IMF agrees Tunisia bailout deal amid persisting discontent
The IMF agreed to a $2.8 billion tentative bailout to Tunisia a day after residents on a Tunisian island protesting unfair hiring practices by British oil company clashed with police.
2 min read
16 April, 2016
On Friday the IMF announced a $2.8 billion loan programme for Tunisia [Getty]
On the eve of an International Monetary Fund (IMF) deal to assist Tunisia with a four-year loan program, clashes erupted on the Tunisian island of Kerkennah between police and residents who were protesting against the British oil company Petrofac.

The protestors, who had blocked access to six trucks into the Petrofac factory, accuse the firm of denying jobs to unemployed youth on the island, AFP reported.

Police used tear gas and water jets to disperse protesters who threw stones at law enforcement officers. But the interior ministry issued a statement claiming that the police were forced to intervene as the protestors had targeted security officers with stones and bottles.

Tensions initially flared on the island about two weeks ago when unemployed graduates held a sit-in blocking access to the Petrofac plant and were forcefully dispersed by the police.

Despite being held up as a model for democratic progress, with free elections and a modern constitution, Tunisian youth feel that the revolution did not deliver on its economic promises.

Tunisia has to a great degree managed to avoid the violence that marred political upheaval in the neighbouring countries.
Despite being held up as a model for democratic progress, with free elections and a modern constitution, Tunisian youth feel that the revolution did not deliver on its economic promises.
In a country where the unemployment rate is over 15 per cent, and youth unemployment levels at 30 per cent, these clashes are a test to Tunisia’s stability.

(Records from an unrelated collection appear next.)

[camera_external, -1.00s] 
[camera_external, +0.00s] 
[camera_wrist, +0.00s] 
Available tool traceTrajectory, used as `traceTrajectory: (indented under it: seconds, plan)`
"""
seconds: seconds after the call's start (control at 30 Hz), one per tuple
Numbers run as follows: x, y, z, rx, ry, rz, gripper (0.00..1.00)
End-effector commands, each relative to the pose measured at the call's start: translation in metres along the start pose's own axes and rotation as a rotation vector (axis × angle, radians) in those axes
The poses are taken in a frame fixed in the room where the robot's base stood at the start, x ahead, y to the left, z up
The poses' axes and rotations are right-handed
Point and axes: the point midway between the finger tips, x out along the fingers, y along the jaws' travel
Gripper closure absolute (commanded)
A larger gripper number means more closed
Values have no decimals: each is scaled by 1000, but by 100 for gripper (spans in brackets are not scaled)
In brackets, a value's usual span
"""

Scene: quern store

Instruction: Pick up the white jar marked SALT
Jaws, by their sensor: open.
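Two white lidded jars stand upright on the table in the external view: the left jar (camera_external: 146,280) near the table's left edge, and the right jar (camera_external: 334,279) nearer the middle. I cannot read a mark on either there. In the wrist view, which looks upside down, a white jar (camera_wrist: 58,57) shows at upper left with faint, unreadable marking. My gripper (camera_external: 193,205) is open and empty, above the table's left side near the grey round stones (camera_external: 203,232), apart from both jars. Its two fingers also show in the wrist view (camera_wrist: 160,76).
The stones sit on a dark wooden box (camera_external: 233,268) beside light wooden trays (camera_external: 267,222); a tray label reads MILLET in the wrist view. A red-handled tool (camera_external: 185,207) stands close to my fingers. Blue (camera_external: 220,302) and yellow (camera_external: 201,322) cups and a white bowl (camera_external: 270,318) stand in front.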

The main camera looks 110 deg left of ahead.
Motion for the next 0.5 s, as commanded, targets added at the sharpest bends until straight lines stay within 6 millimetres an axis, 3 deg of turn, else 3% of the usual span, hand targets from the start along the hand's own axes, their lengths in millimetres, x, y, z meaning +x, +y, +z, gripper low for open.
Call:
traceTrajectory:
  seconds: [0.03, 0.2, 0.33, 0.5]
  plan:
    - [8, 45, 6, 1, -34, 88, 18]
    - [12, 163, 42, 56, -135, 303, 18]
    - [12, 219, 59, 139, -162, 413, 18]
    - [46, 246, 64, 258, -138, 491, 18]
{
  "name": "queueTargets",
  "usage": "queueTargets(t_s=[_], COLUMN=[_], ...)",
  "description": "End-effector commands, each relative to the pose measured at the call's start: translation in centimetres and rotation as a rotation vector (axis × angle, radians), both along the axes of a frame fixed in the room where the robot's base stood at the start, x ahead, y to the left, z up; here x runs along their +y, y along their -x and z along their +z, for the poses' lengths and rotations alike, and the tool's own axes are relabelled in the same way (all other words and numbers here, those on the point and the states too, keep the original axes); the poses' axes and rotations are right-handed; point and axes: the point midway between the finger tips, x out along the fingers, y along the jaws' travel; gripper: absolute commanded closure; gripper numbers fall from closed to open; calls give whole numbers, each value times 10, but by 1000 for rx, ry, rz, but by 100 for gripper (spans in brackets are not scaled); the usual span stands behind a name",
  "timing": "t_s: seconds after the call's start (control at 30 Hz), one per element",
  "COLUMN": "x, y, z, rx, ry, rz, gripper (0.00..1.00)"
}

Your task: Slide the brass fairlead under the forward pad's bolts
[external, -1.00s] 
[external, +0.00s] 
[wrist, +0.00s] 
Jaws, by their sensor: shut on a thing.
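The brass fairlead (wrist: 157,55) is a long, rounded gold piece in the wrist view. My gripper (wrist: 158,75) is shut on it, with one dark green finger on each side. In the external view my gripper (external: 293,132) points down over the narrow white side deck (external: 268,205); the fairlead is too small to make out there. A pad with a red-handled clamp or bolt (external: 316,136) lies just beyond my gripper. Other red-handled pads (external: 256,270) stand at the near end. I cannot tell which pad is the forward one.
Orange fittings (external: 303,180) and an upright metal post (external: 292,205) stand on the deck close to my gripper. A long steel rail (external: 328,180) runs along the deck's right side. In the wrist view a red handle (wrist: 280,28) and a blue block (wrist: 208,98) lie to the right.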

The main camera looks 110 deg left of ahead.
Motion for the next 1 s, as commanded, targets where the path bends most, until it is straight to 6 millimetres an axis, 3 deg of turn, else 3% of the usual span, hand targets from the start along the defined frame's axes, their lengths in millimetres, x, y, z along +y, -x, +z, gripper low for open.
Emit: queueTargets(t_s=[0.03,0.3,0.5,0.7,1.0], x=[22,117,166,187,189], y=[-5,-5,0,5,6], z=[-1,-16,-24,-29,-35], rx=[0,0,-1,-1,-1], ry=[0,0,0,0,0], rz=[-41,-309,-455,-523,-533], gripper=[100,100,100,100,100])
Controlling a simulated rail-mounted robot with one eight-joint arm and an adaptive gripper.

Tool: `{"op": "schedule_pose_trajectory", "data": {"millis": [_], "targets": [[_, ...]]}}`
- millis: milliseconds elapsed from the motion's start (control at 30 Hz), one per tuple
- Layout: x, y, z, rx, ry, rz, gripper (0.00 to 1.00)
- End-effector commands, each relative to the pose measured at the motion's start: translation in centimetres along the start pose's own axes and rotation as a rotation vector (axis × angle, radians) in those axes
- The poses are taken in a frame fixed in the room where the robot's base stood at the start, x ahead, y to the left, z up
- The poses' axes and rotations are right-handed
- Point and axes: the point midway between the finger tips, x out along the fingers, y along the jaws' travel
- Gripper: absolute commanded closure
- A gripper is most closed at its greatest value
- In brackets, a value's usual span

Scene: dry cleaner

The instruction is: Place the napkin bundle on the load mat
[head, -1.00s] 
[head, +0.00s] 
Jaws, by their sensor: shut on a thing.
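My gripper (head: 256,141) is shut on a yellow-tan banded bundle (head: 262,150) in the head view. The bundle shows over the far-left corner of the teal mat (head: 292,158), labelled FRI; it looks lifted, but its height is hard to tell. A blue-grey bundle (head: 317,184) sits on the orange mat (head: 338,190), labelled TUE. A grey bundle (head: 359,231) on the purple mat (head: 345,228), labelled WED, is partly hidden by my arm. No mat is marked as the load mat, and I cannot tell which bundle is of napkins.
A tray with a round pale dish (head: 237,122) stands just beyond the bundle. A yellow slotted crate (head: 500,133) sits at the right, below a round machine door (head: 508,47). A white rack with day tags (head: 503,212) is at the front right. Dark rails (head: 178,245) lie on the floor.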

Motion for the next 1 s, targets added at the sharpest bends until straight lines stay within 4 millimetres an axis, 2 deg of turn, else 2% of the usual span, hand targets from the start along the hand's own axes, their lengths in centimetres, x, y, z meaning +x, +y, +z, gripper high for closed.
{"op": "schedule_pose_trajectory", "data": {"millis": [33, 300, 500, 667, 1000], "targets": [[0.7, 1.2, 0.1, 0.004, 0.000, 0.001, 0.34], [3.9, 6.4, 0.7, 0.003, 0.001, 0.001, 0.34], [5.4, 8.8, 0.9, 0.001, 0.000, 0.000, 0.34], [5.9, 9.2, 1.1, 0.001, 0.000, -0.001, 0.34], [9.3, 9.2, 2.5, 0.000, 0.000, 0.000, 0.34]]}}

In late January, the country witnessed several days of riots over jobs and economic conditions in what turned out to be the largest protests since the 2011 Arab Spring uprising.

Following four major militant attacks over the past year, Tunisia has seen a massive drop in tourism revenue, and while the state struggles to cope with a surge of refugees from Libya, its own nationals are also thought to represent the largest contingent of foreign IS fighters.

On Friday the IMF announced a $2.8 billion loan programme for Tunisia. The programme, which is tied to economic reform conditionalities, will be subject to approval next month by the IMF's executive board. It will replace a $1.6 billion bailout that expired at the end of last year.

The IMF has recognised the refugee cross springing out of the Syria and Iraq conflicts as a major geopolitical risk to the global economy, and is also negotiating separate loan programmes with Jordan and Iraq.